Was können einzelne Nutzerinnen und Nutzer jetzt konkret tun?
"Wir haben die Chance diese Reform im Europa Parlament noch zu stoppen", sagt Julia Reda. Die endgültige Abstimmung findet wahrscheinlich im April satt. Das bedeutet einen Monat vor der Europawahl. Sicherlich sei es gut, die Petition zu unterschreiben und auf die Straße zu gehen. "Aber wir müssen den Abgeordneten während ihres Wahlkampfs klar machen, dass das Thema Upload-Filter für junge Menschen wahlentscheidend ist", so die Politikerin
Leistungsschutzrecht
Das Leistungsschutzrecht ist eine Idee aus Deutschland: Firmen wie Google sollen dafür zahlen, dass sie kleine Auszüge aus Artikeln in ihren Produkten nutzen – zum Beispiel die Anzeige von Suchtreffern bei Google News. Das Gesetz existiert seit 2013 und sollte Verlage eigentlich an den Gewinnen von Techkonzernen beteiligen. Es ist gescheitert.

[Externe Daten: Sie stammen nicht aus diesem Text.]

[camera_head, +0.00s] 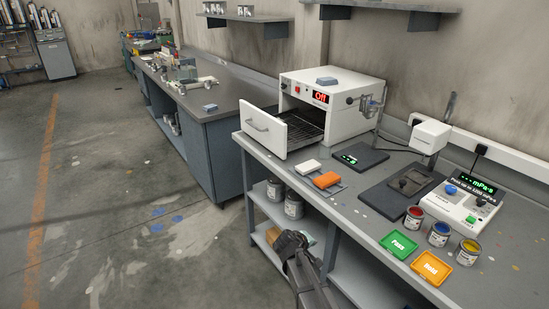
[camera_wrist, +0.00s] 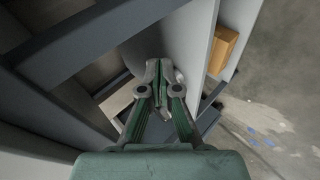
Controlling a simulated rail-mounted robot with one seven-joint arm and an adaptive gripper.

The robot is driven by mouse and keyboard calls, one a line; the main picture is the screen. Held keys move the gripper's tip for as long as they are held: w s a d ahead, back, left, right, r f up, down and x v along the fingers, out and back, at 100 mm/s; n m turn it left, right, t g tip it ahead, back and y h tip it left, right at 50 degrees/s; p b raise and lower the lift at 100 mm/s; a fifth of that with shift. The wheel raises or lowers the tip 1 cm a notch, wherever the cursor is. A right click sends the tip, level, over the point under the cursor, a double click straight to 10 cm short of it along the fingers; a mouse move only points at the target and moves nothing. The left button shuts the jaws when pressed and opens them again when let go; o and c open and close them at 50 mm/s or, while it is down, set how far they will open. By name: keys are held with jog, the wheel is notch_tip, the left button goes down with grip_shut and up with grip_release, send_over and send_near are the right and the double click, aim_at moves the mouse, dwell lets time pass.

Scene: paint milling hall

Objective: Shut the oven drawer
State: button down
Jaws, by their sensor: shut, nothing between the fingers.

Weil Google nicht zahlen will, geben die meisten Verlage ihre Inhalte nun freiwillig ohne Vergütung für die Suchmaschine frei.
Das Leistungsschutzrecht hat in Deutschland nicht funktioniert, jetzt kommt es für ganz Europa. Was wird da besser?
"Gar nichts, es wird noch schlimmer. Mit dem europäischen Leistungsschutzrecht müssen nicht nur kleine Suchmaschinen oder Startups das Leistungsschutzrecht befolgen, sondern alle Onlinedienste. Ich finde dafür gibt es überhaupt keinen Grund, nachdem das Leistungsschutzrecht in Deutschland den Verlagen nur Verluste eingebracht hat und Google weiter gestärkt hat", sagt die Politikerin.